EBH Mengaku Sangat Menghargai Setiap Pemilik Lahan
SAMARINDA – KABARKUBAR.COM
Perusahaan pertambangan batu bara PT Energi Batu Hitam atau EBH membantah isu buruk yang menyebar saat ini di dunia maya maupun nyata. Terutama soal tindakan kriminalisasi terhadap pemilik lahan yang dikelolanya di wilayah Kabupaten Kutai Barat.
Tidak itu saja, pihak perusahaan juga tidak menerima jika dinilai telah melakukan kerusakan lingkungan dan mencemarkan sungai di Kampung Dingin, Kecamatan Muara Lawa. Begitu juga
Soal isu kriminalisasi yang menyebabkan enam warga Kubar ditetapkan sebagai tersangka oleh Polres Kutai Barat, EBH menyatakan hal itu di luar kewenangannya. Melainkan suatu konsekuensi terhadap hukum yang berlaku bagi perbuatan yang dilakukan.
“EBH sangat menghormati proses hukum yang sedang berlangsung, baik secara perdata maupun secara pidana. Kiranya proses hukum dapat berjalan secara adil, transparan, dan menghormati Hak Asisi Manusia serta adat istiadat yang berlaku setempat,” kata Kuasa Hukum EBH, Thomas Ngau pada Sabtu, 18 Maret 2023.
Thomas Ngau mengatakan, EBH sangat menghargai setiap pemilik lahan yang terverifikasi dan tervalidasi. Apabila harus dibebaskan karena kebutuhan perusahaan, maka pihaknya pasti akan membayar sesuai nilai yang berlaku sesuai peraturan di Kubar.
Menyikapi tuntutan dari Erika Siluq dan rekannya, EBH mengikuti setiap tahapan-tahapan yang telah dimediasi pihak Polres Kubar. Termasuk pertemuan pada Kamis, 9 Febuari 2023 yang kemudian juga mediasi oleh Bupati Kutai Barat, FX Yapan pada Kamis, 2 Maret 2023.

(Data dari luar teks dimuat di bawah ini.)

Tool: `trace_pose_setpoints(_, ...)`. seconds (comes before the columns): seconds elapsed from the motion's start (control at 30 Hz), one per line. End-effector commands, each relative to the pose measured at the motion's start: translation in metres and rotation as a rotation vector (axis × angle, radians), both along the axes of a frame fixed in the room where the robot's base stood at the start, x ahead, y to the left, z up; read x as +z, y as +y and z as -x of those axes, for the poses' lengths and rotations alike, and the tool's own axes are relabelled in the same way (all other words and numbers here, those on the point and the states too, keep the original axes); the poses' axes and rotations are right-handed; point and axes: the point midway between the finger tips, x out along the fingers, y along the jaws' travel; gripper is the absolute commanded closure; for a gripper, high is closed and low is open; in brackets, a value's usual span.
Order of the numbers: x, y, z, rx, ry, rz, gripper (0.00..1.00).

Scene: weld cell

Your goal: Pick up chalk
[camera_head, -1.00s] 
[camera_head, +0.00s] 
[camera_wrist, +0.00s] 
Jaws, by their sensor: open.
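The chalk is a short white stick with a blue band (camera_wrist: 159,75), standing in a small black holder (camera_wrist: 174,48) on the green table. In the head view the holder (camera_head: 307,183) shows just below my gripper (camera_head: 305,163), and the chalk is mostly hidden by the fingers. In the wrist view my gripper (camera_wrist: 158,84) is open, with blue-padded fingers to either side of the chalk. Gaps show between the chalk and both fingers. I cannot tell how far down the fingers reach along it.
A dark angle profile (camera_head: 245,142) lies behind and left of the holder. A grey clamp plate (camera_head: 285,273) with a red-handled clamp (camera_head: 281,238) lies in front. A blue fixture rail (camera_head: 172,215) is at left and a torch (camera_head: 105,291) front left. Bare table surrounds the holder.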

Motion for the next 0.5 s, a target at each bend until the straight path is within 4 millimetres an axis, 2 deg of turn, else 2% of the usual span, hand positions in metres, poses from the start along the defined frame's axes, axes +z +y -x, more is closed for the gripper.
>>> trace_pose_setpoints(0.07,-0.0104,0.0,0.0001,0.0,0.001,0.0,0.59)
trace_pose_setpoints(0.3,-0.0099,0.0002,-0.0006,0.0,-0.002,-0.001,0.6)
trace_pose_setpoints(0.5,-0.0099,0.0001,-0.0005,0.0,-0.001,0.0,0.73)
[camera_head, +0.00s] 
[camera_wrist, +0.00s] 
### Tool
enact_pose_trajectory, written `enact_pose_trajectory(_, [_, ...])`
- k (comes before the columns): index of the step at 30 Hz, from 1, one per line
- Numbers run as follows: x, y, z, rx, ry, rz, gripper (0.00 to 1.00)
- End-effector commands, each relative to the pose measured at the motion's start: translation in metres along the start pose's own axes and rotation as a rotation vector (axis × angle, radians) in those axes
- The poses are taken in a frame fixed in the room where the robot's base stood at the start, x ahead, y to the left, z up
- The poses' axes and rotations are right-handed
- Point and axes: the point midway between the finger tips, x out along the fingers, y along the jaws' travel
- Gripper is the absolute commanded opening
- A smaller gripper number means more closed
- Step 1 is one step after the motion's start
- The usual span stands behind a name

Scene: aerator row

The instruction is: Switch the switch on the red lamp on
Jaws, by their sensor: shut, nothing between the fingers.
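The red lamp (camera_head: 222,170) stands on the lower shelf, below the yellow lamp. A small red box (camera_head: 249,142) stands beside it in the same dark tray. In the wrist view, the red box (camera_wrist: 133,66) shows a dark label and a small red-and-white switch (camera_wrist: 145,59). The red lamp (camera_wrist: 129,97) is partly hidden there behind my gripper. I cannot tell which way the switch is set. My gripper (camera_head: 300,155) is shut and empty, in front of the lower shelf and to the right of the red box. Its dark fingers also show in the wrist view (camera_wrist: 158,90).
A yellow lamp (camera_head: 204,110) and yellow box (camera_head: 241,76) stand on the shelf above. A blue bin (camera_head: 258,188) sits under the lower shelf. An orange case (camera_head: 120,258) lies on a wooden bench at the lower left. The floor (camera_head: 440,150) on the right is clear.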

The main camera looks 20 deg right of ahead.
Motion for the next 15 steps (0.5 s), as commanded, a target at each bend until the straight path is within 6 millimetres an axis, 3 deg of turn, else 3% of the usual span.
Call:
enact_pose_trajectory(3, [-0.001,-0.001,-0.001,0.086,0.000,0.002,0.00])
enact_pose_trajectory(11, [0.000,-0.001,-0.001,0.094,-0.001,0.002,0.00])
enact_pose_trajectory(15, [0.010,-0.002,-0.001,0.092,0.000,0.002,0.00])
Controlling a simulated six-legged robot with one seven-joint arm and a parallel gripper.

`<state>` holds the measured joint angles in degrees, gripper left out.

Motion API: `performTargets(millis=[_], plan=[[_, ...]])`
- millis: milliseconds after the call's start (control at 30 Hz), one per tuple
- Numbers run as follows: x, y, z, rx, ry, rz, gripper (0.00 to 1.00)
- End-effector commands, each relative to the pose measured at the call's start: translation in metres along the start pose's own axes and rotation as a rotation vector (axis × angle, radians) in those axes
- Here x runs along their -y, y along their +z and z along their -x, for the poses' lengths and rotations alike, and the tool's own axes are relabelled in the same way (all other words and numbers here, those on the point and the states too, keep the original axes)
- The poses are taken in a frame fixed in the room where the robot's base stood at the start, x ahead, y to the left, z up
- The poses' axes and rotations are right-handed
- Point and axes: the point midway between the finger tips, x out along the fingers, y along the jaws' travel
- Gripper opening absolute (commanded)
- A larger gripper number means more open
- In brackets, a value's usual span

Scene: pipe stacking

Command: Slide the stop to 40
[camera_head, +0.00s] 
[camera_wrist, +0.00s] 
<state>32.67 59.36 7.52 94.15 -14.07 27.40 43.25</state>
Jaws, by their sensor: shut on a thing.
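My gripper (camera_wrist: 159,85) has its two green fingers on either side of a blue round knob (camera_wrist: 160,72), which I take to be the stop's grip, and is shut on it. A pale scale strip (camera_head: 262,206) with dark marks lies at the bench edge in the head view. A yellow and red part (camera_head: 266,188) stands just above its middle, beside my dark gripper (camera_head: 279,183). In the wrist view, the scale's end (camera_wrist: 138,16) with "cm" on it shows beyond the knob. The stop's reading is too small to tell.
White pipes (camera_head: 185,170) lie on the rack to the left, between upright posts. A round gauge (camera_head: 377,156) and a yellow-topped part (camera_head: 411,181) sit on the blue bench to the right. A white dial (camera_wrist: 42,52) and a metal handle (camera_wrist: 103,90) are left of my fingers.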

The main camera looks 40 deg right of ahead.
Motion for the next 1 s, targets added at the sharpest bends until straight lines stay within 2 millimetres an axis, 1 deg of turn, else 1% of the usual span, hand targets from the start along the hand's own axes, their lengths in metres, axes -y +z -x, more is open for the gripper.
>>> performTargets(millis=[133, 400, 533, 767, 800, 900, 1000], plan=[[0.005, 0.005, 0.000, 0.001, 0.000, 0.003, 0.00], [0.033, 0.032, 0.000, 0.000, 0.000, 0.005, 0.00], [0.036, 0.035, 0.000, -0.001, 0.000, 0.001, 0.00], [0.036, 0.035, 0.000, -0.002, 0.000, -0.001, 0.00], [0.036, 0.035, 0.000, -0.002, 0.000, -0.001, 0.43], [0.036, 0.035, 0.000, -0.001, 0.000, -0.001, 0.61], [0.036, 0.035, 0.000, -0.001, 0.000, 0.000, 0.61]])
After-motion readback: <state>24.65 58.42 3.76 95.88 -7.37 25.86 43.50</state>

“Tetapi belum mendapatkan kesepahaman harga. Padahal pada kesempatan tersebut EBH telah menyetujui arahan Bapak Bupati terkait angka harga yang harus kami keluarkan per hektare lahan yang dituntut tersebut,” ungkapnya.
Menurut pria asal Kecamatan Long Apari, Kabupaten Mahakam Ulu ini, lahan yang dituntut oleh Erika Siluq sampai saat ini belum sama sekali digarap EBH. Sebab areal lahan tersebut belum dibebaskan, dan belum diperlukan untuk kegiatan-kegiatan yang terkait dengan proses pekerjaan penambangan yang dilakukan.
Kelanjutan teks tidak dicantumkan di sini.